Pela pri­meira vez em 500 anos o Es­tado não tem na sua mão a em­presa res­pon­sável pela ga­rantia do ser­viço pú­blico postal, porque o go­verno PSD/​CDS en­tregou os CTT a um con­sórcio de grupos eco­nó­micos, pondo fim a um pro­cesso de­li­be­ra­da­mente pre­pa­rado du­rante mais de duas dé­cadas, e o Go­verno PS se tem re­cu­sado a re­verter essa de­cisão.

Com o passar do tempo, a de­gra­dação do ser­viço postal e a de­pre­dação da em­presa pelos grupos eco­nó­micos que se tor­naram seus ac­ci­o­nistas tem-se tor­nado evi­dente e re­vela com cris­ta­lina trans­pa­rência a sua es­tra­tégia: des­man­telar pro­gres­si­va­mente os re­cursos da em­presa afectos à pres­tação do ser­viço postal onde ele é menos ren­tável, con­cen­trar re­cursos nos sec­tores e ope­ra­ções mais lu­cra­tivos da em­presa – in­cluindo o «Banco Postal» –, as­se­gurar o má­ximo lucro ime­diato, mesmo que isso im­plique a venda de pa­tri­mónio ao des­ba­rato e o pre­juízo das po­pu­la­ções.

A re­a­li­dade aí está a con­firmá-lo com o aban­dono pelos CTT de cada vez mais par­celas do ter­ri­tório na­ci­onal, quer com o en­cer­ra­mento de de­zenas de es­ta­ções de cor­reios, quer com a dis­tri­buição postal cada vez mais ir­re­gular e em muitos casos en­tregue a pri­vados, quer com a en­trega do ser­viço a co­mer­ci­antes ou a juntas de fre­guesia; com o de­sa­pa­re­ci­mento de cen­tros de dis­tri­buição postal e a sua cen­tra­li­zação; com a re­dução drás­tica do nú­mero de car­teiros, a ca­rência de tra­ba­lha­dores na es­tru­tura e a so­bre­carga in­su­por­tável dos que restam, com o re­curso sis­te­má­tico a «giros em dobra».

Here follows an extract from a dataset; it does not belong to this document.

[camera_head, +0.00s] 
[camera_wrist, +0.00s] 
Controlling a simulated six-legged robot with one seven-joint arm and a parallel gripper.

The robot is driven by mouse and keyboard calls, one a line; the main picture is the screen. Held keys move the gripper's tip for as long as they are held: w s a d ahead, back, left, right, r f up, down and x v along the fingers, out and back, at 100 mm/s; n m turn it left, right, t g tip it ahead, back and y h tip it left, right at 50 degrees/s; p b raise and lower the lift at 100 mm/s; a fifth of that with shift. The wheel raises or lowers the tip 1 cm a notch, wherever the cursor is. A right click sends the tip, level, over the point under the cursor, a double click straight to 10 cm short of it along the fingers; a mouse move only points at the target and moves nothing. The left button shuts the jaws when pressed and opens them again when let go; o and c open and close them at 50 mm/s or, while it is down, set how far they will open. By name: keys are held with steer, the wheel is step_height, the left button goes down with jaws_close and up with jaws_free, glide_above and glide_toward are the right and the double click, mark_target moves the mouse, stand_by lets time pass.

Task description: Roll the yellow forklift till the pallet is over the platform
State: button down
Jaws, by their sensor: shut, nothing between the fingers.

En­quanto as po­pu­la­ções são con­fron­tadas com a si­tu­ação in­sus­ten­tável do ser­viço postal, as cons­tantes fa­lhas na dis­tri­buição, o atraso sis­te­má­tico do cor­reio, a len­tidão e falta de pes­soal no aten­di­mento, as me­didas to­madas pela ad­mi­nis­tração dos CTT pre­o­cupam-se em ga­rantir a dis­tri­buição de cho­rudos di­vi­dendos aos seus ac­ci­o­nistas.

Op­ções a serem ven­cidas pela luta

Se não forem en­tre­tanto to­madas me­didas de re­cu­pe­ração do con­trolo pú­blico dos CTT e do ser­viço pú­blico postal, o País ar­risca-se a chegar a 2020 – ano em que ter­mina o con­trato de con­cessão do ser­viço pú­blico postal à em­presa CTT – numa si­tu­ação em que a em­presa foi des­man­te­lada e o Es­tado não tem qual­quer pos­si­bi­li­dade de as­se­gurar a pres­tação do ser­viço pú­blico, fi­cando com­ple­ta­mente nas mãos das em­presas pri­vadas que po­derão exigir o pa­ga­mento e as con­di­ções con­tra­tuais que bem en­ten­derem para o fazer.

É ur­gente que o Es­tado re­cu­pere o con­trolo pú­blico dos CTT, re­to­mando a gestão da em­presa e re­cu­pe­rando as con­di­ções para prestar o ser­viço pú­blico postal que o País, as po­pu­la­ções e os seus tra­ba­lha­dores exigem. Esse é o ele­mento de­ci­sivo em torno do qual a luta dos tra­ba­lha­dores dos CTT e das po­pu­la­ções tem de con­vergir.

E se o Go­verno PS re­cusa romper com as op­ções da po­lí­tica de di­reita, con­si­de­rando que os in­te­resses dos grupos eco­nó­micos que to­maram conta dos CTT são in­to­cá­veis, ven­dendo a ilusão de que é pos­sível con­vencê-los a co­locar o País e as po­pu­la­ções em pri­meiro lugar, aban­do­nando a sua es­tra­tégia e os seus ob­jec­tivos de lucro má­ximo, então também essa opção do Go­verno PS tem de ser ven­cida pela luta.